┌──

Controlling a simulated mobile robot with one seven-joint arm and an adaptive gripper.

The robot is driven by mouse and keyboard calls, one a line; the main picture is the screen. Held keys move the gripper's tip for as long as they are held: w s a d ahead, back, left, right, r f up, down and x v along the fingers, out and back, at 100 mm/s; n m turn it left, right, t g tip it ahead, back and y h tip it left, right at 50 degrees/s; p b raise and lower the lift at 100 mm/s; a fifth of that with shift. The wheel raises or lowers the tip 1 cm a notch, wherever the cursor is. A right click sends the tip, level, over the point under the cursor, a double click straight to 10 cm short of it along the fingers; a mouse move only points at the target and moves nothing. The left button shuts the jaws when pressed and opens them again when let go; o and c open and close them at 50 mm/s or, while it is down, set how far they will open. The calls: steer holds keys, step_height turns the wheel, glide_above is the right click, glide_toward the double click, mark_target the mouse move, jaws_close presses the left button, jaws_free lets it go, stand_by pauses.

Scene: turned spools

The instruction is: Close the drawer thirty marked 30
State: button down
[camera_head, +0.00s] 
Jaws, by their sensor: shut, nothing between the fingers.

└──

- Directions
Everything from the line with "[camera_head, +0.00s]" through the last line of the material above should be echoed exactly, and nothing else.

- Exercise solution
[camera_head, +0.00s] 
Jaws, by their sensor: shut, nothing between the fingers.

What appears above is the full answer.